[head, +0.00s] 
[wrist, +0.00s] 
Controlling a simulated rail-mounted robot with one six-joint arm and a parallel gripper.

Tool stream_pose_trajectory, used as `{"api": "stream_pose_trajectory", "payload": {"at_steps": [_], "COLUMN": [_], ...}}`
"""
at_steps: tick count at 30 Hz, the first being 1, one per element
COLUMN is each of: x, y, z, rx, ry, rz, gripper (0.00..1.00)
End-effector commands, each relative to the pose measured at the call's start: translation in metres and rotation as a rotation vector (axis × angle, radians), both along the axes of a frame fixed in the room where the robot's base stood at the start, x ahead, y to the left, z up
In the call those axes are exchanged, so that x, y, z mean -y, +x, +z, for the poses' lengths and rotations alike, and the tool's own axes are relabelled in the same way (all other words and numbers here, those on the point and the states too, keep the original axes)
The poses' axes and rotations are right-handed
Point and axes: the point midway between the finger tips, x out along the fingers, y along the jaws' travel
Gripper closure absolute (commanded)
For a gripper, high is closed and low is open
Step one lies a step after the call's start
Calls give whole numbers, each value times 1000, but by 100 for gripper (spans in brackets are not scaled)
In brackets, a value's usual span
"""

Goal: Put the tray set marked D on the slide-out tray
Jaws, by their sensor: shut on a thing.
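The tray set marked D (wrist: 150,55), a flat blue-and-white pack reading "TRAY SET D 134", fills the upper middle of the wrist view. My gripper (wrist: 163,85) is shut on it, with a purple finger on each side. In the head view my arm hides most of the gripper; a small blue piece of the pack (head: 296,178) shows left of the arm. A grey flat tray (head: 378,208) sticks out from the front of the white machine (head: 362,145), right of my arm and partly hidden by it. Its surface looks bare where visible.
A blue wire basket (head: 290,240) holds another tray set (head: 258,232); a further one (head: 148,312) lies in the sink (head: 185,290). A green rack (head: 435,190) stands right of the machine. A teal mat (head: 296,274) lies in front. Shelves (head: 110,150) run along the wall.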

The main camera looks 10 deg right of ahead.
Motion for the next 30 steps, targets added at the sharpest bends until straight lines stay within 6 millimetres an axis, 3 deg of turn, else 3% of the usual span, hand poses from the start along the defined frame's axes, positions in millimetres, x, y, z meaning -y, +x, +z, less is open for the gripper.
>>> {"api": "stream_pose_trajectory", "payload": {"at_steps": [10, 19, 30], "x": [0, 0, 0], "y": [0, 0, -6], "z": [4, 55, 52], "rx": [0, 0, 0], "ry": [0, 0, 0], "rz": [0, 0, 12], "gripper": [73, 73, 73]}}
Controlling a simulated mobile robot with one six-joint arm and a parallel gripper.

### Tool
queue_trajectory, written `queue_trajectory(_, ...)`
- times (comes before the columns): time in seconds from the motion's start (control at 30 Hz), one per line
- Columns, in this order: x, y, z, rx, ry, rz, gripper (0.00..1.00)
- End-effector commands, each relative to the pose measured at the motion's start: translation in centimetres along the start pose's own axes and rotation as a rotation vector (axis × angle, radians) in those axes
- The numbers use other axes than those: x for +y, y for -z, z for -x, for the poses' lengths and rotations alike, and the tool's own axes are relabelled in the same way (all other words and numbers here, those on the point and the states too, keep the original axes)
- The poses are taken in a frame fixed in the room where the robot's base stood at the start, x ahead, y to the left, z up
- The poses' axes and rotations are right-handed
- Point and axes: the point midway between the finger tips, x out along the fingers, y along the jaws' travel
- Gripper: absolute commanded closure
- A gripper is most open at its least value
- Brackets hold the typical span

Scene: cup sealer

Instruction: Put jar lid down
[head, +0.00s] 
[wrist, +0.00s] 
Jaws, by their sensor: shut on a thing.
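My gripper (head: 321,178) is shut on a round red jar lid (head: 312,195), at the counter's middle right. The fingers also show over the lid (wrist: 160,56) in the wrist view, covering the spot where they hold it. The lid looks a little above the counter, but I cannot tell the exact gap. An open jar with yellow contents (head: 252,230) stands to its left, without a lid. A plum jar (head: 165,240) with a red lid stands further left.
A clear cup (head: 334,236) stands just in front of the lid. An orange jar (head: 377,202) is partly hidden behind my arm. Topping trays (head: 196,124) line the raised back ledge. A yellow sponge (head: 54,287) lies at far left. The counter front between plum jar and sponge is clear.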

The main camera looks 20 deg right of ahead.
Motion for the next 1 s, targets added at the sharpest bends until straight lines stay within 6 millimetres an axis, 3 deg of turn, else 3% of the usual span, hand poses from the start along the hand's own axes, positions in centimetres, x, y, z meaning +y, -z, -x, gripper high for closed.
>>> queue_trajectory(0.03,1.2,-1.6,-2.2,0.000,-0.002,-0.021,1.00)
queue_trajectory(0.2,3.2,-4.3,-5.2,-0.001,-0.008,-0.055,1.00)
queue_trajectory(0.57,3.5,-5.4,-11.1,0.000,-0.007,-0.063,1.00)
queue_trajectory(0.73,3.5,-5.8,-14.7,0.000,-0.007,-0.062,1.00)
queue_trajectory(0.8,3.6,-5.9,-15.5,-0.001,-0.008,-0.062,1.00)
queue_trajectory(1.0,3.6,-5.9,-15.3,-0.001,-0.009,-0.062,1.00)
********
- **WHAT THE EXERCISE ASKS**: Write out all the lines again, exactly as they are.

- **COMPLETED EXERCISE**:
[head, +0.00s] 
[wrist, +0.00s] 
Controlling a simulated rail-mounted robot with one six-joint arm and a parallel gripper.

Tool stream_pose_trajectory, used as `{"api": "stream_pose_trajectory", "payload": {"at_steps": [_], "COLUMN": [_], ...}}`
"""
at_steps: tick count at 30 Hz, the first being 1, one per element
COLUMN is each of: x, y, z, rx, ry, rz, gripper (0.00..1.00)
End-effector commands, each relative to the pose measured at the call's start: translation in metres and rotation as a rotation vector (axis × angle, radians), both along the axes of a frame fixed in the room where the robot's base stood at the start, x ahead, y to the left, z up
In the call those axes are exchanged, so that x, y, z mean -y, +x, +z, for the poses' lengths and rotations alike, and the tool's own axes are relabelled in the same way (all other words and numbers here, those on the point and the states too, keep the original axes)
The poses' axes and rotations are right-handed
Point and axes: the point midway between the finger tips, x out along the fingers, y along the jaws' travel
Gripper closure absolute (commanded)
For a gripper, high is closed and low is open
Step one lies a step after the call's start
Calls give whole numbers, each value times 1000, but by 100 for gripper (spans in brackets are not scaled)
In brackets, a value's usual span
"""

Goal: Put the tray set marked D on the slide-out tray
Jaws, by their sensor: shut on a thing.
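The tray set marked D (wrist: 150,55), a flat blue-and-white pack reading "TRAY SET D 134", fills the upper middle of the wrist view. My gripper (wrist: 163,85) is shut on it, with a purple finger on each side. In the head view my arm hides most of the gripper; a small blue piece of the pack (head: 296,178) shows left of the arm. A grey flat tray (head: 378,208) sticks out from the front of the white machine (head: 362,145), right of my arm and partly hidden by it. Its surface looks bare where visible.
A blue wire basket (head: 290,240) holds another tray set (head: 258,232); a further one (head: 148,312) lies in the sink (head: 185,290). A green rack (head: 435,190) stands right of the machine. A teal mat (head: 296,274) lies in front. Shelves (head: 110,150) run along the wall.

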The main camera looks 10 deg right of ahead.
Motion for the next 30 steps, targets added at the sharpest bends until straight lines stay within 6 millimetres an axis, 3 deg of turn, else 3% of the usual span, hand poses from the start along the defined frame's axes, positions in millimetres, x, y, z meaning -y, +x, +z, less is open for the gripper.
>>> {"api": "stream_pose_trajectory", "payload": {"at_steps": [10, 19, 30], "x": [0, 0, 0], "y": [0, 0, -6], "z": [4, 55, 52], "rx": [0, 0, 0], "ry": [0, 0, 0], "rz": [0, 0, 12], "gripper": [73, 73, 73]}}
Controlling a simulated mobile robot with one six-joint arm and a parallel gripper.

### Tool
queue_trajectory, written `queue_trajectory(_, ...)`
- times (comes before the columns): time in seconds from the motion's start (control at 30 Hz), one per line
- Columns, in this order: x, y, z, rx, ry, rz, gripper (0.00..1.00)
- End-effector commands, each relative to the pose measured at the motion's start: translation in centimetres along the start pose's own axes and rotation as a rotation vector (axis × angle, radians) in those axes
- The numbers use other axes than those: x for +y, y for -z, z for -x, for the poses' lengths and rotations alike, and the tool's own axes are relabelled in the same way (all other words and numbers here, those on the point and the states too, keep the original axes)
- The poses are taken in a frame fixed in the room where the robot's base stood at the start, x ahead, y to the left, z up
- The poses' axes and rotations are right-handed
- Point and axes: the point midway between the finger tips, x out along the fingers, y along the jaws' travel
- Gripper: absolute commanded closure
- A gripper is most open at its least value
- Brackets hold the typical span

Scene: cup sealer

Instruction: Put jar lid down
[head, +0.00s] 
[wrist, +0.00s] 
Jaws, by their sensor: shut on a thing.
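My gripper (head: 321,178) is shut on a round red jar lid (head: 312,195), at the counter's middle right. The fingers also show over the lid (wrist: 160,56) in the wrist view, covering the spot where they hold it. The lid looks a little above the counter, but I cannot tell the exact gap. An open jar with yellow contents (head: 252,230) stands to its left, without a lid. A plum jar (head: 165,240) with a red lid stands further left.
A clear cup (head: 334,236) stands just in front of the lid. An orange jar (head: 377,202) is partly hidden behind my arm. Topping trays (head: 196,124) line the raised back ledge. A yellow sponge (head: 54,287) lies at far left. The counter front between plum jar and sponge is clear.

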The main camera looks 20 deg right of ahead.
Motion for the next 1 s, targets added at the sharpest bends until straight lines stay within 6 millimetres an axis, 3 deg of turn, else 3% of the usual span, hand poses from the start along the hand's own axes, positions in centimetres, x, y, z meaning +y, -z, -x, gripper high for closed.
>>> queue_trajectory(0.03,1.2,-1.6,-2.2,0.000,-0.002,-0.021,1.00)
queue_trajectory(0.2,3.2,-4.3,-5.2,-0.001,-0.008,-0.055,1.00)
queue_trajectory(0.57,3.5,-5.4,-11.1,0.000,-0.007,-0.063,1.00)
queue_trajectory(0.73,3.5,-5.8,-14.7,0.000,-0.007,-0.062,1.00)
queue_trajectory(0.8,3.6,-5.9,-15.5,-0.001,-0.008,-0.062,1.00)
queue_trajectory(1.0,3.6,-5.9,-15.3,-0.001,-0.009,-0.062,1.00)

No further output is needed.